Using the records below, quote only the span that opens with the line containing "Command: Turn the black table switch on" and closes with the line containing "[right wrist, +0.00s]", exactly and inclusively.

○ ○ ○ ○ ○

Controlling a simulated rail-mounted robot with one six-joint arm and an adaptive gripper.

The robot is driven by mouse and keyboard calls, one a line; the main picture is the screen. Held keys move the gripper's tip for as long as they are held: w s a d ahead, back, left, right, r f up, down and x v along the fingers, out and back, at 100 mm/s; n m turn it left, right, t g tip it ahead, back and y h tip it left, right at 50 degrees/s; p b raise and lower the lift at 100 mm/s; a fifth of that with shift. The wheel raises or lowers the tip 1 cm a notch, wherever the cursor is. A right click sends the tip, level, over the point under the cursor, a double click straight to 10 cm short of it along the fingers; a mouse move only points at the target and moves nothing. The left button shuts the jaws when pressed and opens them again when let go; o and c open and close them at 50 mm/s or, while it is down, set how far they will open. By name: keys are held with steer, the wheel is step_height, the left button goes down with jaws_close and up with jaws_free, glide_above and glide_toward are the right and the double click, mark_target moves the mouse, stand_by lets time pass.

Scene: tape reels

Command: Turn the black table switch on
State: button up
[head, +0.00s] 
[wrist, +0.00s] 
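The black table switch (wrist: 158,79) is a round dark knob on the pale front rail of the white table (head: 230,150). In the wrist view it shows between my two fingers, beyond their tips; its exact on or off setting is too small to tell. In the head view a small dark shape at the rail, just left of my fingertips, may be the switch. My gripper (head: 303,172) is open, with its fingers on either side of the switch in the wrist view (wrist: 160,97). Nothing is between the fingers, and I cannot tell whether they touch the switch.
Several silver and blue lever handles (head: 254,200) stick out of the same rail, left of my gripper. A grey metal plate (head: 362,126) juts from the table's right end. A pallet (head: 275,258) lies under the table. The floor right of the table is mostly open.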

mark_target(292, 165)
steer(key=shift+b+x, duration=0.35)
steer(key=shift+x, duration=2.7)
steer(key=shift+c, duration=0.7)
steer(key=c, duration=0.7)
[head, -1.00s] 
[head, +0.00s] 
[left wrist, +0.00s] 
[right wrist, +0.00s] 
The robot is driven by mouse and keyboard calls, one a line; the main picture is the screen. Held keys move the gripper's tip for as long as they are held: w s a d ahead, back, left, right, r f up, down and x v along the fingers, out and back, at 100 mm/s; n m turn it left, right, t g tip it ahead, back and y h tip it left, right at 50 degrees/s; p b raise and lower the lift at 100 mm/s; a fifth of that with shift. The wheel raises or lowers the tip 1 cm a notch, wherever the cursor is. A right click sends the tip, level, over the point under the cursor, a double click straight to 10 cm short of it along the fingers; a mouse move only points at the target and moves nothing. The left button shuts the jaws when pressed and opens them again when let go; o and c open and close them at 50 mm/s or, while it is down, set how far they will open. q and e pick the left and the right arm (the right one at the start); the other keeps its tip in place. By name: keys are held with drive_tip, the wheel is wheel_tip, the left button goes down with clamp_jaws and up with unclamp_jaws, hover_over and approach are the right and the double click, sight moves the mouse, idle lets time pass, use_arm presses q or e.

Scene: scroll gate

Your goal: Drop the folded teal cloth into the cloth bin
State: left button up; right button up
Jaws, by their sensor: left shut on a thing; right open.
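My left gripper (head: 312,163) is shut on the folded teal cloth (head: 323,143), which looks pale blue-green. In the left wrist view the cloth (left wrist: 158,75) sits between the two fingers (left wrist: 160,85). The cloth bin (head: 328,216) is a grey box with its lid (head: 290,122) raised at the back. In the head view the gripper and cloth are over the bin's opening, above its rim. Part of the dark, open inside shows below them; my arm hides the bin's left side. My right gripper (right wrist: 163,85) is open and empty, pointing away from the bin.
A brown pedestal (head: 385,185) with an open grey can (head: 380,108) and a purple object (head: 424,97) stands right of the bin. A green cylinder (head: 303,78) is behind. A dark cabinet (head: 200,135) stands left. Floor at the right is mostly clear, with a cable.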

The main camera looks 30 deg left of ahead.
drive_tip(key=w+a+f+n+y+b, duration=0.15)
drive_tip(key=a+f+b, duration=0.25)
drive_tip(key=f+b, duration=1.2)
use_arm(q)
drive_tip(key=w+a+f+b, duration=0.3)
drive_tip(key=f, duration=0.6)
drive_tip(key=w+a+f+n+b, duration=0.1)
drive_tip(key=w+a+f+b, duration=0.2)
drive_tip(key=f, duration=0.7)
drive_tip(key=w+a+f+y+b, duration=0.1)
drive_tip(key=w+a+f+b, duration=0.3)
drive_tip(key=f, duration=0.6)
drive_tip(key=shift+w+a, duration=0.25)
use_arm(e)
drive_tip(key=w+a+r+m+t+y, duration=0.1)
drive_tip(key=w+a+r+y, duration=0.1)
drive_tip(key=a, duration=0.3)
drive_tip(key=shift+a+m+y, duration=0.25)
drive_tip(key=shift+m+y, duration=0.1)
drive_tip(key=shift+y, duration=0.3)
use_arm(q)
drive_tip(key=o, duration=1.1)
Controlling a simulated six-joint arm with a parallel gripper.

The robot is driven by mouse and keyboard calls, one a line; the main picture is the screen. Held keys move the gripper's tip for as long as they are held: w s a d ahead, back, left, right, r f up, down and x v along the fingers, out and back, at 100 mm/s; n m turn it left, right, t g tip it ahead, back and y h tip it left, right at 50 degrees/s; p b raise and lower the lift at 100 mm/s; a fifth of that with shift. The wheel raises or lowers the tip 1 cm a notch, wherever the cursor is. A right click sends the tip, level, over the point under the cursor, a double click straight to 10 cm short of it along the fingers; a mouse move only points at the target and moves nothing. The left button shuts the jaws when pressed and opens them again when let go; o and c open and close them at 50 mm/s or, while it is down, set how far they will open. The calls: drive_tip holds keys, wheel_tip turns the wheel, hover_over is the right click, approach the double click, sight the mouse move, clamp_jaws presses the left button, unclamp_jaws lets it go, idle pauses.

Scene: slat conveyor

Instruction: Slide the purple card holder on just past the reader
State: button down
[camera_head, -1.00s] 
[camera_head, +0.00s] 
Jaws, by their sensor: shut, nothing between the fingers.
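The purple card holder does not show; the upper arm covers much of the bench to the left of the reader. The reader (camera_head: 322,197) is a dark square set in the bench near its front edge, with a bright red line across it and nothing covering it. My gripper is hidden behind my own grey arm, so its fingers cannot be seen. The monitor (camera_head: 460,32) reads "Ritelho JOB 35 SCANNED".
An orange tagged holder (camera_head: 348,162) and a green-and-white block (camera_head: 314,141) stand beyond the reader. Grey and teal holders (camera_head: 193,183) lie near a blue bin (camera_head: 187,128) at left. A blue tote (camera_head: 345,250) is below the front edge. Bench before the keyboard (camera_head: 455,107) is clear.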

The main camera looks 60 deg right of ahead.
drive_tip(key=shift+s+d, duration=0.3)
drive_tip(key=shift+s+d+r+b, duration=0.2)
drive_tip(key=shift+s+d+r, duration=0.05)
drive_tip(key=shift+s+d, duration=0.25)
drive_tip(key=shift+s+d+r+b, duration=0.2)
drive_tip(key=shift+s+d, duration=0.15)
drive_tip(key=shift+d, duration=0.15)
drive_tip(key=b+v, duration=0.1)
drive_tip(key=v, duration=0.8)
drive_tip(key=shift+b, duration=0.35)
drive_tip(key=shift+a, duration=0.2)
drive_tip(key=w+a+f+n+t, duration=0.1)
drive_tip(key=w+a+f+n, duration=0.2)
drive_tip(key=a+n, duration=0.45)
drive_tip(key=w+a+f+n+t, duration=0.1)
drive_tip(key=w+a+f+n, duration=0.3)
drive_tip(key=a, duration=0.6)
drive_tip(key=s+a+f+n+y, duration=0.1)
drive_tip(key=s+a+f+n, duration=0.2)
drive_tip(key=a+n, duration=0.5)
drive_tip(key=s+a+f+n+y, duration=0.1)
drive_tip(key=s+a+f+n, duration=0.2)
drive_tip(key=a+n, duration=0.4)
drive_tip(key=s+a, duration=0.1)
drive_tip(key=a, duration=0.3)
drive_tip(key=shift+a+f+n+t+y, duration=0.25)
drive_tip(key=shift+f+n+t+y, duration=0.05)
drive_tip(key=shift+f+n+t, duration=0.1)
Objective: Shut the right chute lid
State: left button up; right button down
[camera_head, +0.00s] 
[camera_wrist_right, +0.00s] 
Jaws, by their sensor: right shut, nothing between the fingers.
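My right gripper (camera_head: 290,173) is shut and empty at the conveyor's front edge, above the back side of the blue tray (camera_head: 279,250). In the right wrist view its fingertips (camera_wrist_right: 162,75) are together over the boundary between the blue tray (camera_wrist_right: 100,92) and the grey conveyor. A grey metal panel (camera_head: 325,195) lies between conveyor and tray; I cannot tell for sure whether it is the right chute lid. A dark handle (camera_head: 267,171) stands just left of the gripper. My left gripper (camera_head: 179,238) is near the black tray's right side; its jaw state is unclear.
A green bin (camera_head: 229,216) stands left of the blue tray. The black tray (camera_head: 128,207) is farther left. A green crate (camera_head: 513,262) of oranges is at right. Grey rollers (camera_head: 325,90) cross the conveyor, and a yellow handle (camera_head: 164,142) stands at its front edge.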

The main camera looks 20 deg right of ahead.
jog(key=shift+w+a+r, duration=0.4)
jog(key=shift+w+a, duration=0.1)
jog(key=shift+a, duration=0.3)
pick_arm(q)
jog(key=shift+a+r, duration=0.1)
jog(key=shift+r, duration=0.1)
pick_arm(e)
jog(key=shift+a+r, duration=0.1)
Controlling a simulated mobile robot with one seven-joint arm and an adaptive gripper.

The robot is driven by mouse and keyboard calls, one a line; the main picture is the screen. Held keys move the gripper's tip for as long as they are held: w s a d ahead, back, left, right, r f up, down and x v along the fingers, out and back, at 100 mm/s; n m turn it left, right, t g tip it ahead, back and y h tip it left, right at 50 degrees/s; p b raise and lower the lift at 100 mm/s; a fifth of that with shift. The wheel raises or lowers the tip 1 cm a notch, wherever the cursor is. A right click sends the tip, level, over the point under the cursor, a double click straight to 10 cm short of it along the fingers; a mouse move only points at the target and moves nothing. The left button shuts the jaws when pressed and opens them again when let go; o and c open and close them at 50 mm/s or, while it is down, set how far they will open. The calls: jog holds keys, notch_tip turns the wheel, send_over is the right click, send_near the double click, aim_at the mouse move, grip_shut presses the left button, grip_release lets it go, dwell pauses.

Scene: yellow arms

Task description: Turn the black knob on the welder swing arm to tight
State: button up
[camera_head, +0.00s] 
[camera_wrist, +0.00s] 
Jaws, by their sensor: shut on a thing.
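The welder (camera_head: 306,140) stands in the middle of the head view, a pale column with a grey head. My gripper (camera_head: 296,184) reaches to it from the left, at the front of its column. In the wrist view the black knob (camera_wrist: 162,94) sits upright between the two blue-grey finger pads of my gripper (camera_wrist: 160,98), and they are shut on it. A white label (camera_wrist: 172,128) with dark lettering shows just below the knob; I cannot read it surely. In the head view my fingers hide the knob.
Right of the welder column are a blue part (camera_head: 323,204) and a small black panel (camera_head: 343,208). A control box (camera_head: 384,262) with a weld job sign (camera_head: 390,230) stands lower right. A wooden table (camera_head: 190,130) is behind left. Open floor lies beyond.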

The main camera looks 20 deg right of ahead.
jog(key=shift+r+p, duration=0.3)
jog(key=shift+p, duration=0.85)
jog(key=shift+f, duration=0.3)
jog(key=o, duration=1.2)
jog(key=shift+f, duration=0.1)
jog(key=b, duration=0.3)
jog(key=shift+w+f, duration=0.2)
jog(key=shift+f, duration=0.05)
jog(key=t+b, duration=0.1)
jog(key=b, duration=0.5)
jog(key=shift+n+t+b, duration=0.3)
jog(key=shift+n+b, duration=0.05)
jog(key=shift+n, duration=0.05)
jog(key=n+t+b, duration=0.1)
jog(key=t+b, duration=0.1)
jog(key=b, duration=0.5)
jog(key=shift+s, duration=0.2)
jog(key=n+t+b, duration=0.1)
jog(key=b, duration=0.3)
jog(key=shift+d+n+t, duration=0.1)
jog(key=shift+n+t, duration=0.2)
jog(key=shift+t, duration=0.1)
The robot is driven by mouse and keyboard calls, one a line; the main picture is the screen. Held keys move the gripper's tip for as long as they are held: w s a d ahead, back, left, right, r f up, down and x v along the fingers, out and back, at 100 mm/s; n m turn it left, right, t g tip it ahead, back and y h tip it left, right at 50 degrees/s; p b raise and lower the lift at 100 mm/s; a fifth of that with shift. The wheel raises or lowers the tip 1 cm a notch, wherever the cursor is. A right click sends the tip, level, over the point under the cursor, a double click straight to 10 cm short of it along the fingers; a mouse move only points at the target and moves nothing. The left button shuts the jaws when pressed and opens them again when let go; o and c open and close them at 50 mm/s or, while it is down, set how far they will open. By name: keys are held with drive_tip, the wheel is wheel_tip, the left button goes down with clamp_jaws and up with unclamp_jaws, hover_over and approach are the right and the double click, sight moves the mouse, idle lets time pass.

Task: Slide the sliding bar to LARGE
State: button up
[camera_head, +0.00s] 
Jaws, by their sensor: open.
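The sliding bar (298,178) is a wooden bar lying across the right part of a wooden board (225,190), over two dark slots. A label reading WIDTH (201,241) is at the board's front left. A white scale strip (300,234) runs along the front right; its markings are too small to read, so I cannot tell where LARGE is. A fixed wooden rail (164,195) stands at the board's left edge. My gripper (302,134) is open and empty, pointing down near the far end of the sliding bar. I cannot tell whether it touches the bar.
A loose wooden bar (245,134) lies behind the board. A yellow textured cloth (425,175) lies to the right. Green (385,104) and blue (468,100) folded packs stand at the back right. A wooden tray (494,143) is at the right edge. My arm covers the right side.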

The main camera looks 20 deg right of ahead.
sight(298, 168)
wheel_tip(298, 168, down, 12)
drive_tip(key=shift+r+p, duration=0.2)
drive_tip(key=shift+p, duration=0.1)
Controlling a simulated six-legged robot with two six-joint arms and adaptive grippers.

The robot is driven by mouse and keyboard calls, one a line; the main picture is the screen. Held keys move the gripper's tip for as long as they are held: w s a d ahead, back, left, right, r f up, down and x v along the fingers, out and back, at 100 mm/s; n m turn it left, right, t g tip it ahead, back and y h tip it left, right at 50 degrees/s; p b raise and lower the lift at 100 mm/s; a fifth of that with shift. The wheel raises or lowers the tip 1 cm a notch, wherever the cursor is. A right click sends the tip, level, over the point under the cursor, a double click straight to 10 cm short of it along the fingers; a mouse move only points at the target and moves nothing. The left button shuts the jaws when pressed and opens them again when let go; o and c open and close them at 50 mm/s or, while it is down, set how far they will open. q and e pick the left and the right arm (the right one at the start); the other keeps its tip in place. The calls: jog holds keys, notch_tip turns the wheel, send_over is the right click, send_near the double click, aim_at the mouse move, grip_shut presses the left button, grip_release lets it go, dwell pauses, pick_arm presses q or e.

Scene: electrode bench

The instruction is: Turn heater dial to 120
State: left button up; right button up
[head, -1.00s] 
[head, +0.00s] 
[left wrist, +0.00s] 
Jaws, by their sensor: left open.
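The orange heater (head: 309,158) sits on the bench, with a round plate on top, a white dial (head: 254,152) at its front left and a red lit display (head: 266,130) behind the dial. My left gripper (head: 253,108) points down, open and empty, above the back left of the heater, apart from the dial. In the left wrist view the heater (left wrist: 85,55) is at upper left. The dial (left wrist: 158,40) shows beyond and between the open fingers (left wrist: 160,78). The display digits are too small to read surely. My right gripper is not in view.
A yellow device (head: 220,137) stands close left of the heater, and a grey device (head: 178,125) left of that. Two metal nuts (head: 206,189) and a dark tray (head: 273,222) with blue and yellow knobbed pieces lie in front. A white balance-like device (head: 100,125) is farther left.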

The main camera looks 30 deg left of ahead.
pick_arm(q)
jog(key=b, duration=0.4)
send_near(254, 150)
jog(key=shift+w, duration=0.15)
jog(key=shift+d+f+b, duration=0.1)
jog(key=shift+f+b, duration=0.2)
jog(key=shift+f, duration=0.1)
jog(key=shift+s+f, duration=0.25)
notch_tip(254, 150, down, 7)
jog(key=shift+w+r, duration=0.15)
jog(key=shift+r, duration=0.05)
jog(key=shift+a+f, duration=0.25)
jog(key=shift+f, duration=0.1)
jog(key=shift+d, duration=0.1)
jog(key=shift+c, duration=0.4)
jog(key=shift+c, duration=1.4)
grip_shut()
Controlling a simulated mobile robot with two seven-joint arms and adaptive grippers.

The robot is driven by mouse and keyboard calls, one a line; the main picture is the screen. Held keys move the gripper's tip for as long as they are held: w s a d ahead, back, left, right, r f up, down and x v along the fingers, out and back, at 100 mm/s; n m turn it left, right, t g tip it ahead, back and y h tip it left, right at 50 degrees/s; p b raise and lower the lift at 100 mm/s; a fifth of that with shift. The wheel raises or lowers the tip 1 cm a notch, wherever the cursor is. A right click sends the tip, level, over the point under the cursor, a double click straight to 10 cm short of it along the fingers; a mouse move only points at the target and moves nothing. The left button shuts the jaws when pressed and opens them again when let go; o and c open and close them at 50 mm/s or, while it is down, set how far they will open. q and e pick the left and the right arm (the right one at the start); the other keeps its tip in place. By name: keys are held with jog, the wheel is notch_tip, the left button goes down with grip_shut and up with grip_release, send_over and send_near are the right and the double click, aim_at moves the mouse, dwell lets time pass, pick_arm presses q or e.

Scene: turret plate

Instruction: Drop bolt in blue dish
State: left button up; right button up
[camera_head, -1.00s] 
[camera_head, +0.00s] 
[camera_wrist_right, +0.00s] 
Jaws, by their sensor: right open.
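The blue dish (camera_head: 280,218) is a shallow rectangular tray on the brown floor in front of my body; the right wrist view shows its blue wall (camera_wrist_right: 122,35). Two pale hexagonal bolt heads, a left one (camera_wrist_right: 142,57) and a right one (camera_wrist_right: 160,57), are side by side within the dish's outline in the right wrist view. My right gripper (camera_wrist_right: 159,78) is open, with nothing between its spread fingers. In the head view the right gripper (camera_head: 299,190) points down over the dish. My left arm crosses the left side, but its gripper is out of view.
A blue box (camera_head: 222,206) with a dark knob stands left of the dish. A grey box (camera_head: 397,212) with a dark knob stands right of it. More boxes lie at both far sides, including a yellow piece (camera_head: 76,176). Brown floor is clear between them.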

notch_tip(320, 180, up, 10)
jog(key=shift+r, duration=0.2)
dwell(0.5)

○ ○ ○ ○ ○

## Worked answer
Command: Turn the black table switch on
State: button up
[head, +0.00s] 
[wrist, +0.00s] 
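The black table switch (wrist: 158,79) is a round dark knob on the pale front rail of the white table (head: 230,150). In the wrist view it shows between my two fingers, beyond their tips; its exact on or off setting is too small to tell. In the head view a small dark shape at the rail, just left of my fingertips, may be the switch. My gripper (head: 303,172) is open, with its fingers on either side of the switch in the wrist view (wrist: 160,97). Nothing is between the fingers, and I cannot tell whether they touch the switch.
Several silver and blue lever handles (head: 254,200) stick out of the same rail, left of my gripper. A grey metal plate (head: 362,126) juts from the table's right end. A pallet (head: 275,258) lies under the table. The floor right of the table is mostly open.

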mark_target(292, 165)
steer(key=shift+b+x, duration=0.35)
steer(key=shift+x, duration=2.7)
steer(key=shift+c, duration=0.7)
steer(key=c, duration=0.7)
[head, -1.00s] 
[head, +0.00s] 
[left wrist, +0.00s] 
[right wrist, +0.00s] 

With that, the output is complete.